## BEGIN Data for processing
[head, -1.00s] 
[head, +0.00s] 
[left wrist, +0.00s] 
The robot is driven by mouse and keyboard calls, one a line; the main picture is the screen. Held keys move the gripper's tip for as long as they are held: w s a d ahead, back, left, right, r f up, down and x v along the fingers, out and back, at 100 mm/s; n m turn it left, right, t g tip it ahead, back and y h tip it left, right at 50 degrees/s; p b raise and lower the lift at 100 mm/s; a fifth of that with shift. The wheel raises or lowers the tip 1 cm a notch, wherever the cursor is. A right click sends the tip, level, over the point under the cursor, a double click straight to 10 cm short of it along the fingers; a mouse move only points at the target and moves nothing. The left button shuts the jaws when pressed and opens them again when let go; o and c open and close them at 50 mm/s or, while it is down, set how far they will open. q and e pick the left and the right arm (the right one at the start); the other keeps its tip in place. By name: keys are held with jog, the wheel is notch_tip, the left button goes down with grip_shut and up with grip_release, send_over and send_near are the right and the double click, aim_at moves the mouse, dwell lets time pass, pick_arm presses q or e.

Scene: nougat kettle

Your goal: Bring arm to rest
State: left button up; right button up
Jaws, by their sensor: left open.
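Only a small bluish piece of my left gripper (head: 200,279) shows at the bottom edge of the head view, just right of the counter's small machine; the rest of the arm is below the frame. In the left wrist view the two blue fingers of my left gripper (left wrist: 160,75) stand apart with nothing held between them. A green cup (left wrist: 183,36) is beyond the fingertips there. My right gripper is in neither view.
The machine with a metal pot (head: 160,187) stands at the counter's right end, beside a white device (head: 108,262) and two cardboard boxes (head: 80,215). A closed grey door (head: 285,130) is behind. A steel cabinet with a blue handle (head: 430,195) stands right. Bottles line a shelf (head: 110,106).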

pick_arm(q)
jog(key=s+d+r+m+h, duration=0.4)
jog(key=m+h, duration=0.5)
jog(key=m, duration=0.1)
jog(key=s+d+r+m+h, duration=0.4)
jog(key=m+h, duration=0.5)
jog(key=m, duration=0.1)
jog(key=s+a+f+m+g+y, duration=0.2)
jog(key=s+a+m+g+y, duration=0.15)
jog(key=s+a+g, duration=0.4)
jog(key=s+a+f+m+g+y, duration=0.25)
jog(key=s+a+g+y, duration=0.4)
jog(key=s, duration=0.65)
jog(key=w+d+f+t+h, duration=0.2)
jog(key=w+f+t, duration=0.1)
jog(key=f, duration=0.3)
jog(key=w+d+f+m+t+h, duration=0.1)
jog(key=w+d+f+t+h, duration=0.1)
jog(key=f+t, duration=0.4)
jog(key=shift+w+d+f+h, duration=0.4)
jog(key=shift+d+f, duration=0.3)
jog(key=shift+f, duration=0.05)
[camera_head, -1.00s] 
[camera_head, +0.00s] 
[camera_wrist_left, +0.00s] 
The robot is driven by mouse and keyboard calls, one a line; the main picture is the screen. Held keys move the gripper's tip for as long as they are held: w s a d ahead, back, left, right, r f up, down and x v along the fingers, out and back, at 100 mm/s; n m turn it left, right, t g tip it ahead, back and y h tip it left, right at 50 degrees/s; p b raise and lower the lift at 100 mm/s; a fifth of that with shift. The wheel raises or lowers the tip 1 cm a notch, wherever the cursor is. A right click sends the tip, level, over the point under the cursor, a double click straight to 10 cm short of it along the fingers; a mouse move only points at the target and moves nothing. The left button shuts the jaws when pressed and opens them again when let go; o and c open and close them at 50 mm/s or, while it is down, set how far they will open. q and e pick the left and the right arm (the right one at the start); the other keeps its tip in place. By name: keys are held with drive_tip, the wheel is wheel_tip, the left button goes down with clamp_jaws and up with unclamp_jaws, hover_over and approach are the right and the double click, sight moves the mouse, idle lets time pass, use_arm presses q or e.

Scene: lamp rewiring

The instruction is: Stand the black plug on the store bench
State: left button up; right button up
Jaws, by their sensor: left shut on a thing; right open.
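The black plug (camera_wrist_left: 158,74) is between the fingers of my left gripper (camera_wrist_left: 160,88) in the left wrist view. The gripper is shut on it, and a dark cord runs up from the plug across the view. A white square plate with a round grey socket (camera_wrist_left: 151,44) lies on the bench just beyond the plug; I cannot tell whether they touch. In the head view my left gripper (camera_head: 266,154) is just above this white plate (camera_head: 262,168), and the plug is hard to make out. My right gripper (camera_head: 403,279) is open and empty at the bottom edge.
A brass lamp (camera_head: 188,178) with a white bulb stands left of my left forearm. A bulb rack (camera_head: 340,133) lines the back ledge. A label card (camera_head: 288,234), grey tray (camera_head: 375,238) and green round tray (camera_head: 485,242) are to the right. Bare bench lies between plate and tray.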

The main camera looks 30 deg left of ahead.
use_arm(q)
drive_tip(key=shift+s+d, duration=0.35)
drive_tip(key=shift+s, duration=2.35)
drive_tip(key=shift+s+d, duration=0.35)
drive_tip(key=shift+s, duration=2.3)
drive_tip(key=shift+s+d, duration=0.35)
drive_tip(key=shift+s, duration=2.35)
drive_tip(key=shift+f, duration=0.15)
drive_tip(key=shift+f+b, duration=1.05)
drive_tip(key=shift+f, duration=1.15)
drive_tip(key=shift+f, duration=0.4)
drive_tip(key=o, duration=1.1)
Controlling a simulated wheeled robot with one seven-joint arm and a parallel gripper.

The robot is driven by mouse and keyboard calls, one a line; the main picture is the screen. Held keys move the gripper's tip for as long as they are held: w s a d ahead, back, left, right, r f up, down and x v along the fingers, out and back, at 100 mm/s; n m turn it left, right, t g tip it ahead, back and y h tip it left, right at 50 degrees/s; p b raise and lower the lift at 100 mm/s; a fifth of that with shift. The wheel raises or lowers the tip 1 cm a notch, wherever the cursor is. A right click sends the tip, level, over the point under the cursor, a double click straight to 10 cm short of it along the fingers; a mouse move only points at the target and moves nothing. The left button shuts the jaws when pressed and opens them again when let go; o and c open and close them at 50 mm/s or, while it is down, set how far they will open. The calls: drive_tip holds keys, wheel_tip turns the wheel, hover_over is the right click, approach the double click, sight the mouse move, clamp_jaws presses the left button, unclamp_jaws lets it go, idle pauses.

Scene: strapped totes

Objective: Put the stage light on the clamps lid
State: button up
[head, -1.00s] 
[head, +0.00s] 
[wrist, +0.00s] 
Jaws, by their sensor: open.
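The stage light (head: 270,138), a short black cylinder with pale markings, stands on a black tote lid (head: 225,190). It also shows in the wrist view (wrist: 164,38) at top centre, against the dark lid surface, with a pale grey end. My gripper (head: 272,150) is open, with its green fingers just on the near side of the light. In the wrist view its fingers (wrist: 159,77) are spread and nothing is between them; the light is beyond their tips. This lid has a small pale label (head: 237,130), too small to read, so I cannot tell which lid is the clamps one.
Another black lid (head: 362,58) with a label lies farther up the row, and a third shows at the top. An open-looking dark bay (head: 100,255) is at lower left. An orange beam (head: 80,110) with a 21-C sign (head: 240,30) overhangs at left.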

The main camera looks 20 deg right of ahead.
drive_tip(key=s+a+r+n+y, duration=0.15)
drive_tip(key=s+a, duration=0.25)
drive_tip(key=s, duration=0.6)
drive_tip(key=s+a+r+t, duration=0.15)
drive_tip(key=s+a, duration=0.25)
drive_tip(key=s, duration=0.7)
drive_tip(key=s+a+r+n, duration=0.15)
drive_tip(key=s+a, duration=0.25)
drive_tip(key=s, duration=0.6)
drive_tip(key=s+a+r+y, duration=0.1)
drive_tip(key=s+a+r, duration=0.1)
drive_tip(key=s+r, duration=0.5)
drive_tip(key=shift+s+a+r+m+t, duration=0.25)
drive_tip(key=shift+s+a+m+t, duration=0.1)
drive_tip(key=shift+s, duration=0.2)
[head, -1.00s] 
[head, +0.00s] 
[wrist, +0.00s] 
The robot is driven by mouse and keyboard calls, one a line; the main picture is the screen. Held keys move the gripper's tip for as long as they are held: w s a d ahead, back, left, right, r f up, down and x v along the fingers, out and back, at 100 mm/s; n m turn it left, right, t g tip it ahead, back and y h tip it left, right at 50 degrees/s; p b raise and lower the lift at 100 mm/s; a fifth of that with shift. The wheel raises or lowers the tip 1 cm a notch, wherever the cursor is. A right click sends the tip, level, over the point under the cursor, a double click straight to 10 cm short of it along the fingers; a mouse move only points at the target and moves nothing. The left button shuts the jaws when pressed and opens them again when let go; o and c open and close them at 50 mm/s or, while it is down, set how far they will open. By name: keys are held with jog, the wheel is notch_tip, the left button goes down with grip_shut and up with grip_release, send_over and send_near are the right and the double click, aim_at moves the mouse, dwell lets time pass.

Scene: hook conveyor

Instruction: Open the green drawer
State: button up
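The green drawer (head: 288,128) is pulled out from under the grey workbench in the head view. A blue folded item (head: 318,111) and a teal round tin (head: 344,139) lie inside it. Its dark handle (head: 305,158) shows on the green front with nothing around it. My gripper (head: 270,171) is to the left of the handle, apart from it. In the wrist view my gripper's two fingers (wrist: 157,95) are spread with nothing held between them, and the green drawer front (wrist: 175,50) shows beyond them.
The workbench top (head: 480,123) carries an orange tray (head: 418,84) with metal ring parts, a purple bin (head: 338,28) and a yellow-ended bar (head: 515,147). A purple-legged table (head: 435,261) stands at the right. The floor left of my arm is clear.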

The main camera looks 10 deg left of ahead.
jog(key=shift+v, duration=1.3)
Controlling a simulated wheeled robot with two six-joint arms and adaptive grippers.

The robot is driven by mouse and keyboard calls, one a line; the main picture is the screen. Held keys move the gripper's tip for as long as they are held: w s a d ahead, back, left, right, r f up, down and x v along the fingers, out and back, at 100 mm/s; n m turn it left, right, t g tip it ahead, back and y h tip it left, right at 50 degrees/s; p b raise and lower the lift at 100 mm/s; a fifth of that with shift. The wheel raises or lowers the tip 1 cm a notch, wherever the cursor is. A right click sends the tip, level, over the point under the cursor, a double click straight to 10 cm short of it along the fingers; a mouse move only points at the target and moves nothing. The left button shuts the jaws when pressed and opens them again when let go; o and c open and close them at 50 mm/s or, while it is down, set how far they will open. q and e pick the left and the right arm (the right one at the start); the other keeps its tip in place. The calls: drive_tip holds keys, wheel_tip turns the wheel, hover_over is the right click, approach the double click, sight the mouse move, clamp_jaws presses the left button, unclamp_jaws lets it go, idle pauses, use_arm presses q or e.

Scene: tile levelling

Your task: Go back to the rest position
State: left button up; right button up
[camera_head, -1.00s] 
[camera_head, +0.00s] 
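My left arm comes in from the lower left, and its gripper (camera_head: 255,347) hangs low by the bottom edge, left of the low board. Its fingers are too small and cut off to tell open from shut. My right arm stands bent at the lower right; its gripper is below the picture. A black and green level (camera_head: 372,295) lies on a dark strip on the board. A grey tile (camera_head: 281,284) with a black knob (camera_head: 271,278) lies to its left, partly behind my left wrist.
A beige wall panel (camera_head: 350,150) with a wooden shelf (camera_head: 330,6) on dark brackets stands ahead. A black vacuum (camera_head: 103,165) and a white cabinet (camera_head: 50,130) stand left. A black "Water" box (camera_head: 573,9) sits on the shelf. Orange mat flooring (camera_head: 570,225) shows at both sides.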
## END Data for processing
Instructions to follow → Return the lines of the records that include the string "simulated".

Problem solution →
Controlling a simulated wheeled robot with one seven-joint arm and a parallel gripper.
Controlling a simulated wheeled robot with two six-joint arms and adaptive grippers.

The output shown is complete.